** start Task inputs **

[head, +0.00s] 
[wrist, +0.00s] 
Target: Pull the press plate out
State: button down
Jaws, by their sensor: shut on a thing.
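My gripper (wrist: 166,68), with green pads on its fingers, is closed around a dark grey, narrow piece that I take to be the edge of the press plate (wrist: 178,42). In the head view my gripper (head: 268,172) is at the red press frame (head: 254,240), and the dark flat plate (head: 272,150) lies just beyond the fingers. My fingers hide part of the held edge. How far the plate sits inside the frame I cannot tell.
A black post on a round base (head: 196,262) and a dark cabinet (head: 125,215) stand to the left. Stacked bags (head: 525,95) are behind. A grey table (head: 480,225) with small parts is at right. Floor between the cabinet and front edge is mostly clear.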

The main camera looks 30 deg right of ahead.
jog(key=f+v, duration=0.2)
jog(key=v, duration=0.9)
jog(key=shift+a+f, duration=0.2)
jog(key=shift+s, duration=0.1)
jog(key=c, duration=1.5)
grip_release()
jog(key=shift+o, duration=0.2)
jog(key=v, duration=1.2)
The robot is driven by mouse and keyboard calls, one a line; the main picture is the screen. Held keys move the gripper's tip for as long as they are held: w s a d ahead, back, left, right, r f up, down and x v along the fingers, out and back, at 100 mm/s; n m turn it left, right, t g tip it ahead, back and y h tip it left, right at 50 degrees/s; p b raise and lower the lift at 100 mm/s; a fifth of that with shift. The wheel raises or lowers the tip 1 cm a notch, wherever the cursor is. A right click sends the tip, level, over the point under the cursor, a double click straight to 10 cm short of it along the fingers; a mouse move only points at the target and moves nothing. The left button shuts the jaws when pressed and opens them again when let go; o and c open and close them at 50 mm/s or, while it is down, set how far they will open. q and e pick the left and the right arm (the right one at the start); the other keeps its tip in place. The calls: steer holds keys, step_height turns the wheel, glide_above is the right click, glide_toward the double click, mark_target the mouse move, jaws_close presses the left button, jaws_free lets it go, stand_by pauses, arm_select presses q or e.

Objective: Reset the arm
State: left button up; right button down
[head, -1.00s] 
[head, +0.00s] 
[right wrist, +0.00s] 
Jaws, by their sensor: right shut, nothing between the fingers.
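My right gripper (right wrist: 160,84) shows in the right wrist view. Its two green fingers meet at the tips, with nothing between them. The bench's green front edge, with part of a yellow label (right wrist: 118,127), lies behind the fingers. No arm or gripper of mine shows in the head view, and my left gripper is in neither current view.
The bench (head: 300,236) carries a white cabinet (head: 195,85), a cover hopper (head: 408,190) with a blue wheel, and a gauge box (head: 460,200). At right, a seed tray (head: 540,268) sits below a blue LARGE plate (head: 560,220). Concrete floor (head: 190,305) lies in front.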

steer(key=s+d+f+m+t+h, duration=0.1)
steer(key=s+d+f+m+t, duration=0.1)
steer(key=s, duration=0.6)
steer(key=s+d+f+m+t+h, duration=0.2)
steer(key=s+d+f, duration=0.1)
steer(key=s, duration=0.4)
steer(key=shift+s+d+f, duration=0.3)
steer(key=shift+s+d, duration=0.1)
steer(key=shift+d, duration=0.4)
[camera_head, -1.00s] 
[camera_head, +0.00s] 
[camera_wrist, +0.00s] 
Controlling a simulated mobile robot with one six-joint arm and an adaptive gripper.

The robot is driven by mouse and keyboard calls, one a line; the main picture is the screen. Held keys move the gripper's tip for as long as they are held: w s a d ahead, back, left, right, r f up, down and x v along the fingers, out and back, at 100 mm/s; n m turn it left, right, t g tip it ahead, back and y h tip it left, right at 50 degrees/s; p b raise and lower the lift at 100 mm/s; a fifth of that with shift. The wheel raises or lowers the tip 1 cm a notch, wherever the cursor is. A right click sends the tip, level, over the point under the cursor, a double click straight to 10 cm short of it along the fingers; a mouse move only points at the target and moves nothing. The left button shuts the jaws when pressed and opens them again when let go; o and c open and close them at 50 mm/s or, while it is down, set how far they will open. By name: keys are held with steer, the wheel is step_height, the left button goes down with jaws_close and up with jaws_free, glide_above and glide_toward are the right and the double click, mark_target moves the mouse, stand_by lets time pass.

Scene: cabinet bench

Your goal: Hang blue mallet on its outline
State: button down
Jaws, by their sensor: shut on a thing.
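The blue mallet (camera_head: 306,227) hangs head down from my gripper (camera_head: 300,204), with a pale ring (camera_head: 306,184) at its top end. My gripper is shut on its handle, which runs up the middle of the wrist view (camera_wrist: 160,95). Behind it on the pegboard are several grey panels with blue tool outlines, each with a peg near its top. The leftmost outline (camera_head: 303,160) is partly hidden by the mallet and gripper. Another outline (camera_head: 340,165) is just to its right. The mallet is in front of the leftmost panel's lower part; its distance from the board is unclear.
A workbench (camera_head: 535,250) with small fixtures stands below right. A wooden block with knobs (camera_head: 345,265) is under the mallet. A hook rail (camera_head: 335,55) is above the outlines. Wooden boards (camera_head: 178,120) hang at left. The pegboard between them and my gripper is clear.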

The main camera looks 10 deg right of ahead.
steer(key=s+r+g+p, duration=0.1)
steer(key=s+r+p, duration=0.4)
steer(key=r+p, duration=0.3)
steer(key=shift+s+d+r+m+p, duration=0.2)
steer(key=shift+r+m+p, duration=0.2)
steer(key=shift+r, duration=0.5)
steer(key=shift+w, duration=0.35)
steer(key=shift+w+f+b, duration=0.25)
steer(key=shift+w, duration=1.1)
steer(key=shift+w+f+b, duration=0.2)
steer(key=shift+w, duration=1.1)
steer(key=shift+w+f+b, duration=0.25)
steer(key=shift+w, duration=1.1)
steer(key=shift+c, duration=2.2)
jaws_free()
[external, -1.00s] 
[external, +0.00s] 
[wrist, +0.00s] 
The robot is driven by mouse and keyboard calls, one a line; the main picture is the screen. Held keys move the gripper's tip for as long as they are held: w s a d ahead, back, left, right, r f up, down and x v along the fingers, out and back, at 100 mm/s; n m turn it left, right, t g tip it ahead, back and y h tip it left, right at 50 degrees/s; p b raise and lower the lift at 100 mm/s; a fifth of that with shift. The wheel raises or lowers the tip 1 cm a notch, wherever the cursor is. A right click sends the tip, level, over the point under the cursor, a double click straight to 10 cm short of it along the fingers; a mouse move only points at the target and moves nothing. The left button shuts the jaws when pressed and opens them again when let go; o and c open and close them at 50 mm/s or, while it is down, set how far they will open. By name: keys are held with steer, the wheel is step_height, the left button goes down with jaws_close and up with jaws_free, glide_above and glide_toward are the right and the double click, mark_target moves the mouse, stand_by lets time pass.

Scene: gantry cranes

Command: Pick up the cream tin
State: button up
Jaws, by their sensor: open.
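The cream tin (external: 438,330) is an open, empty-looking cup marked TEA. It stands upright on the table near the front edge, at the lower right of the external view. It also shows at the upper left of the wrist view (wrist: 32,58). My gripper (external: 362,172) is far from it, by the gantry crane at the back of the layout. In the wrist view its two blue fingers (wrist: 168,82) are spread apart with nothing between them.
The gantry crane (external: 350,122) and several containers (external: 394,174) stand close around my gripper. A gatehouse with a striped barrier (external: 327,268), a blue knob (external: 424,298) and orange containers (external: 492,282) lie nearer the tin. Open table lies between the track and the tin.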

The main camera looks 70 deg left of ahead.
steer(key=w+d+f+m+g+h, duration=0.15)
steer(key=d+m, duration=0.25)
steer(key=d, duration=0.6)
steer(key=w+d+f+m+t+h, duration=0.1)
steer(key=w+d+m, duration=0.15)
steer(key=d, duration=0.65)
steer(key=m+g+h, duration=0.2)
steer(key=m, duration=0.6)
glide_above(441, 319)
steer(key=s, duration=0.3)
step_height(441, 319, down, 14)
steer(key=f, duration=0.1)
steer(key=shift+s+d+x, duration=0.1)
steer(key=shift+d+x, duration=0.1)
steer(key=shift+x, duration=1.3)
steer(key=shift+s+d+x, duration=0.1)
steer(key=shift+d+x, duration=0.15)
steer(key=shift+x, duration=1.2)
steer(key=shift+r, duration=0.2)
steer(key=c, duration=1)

** end Task inputs **

# Short exercise
Your answer should be a single number: the count of lines in the data that include the word "Scene".

# Written solution
2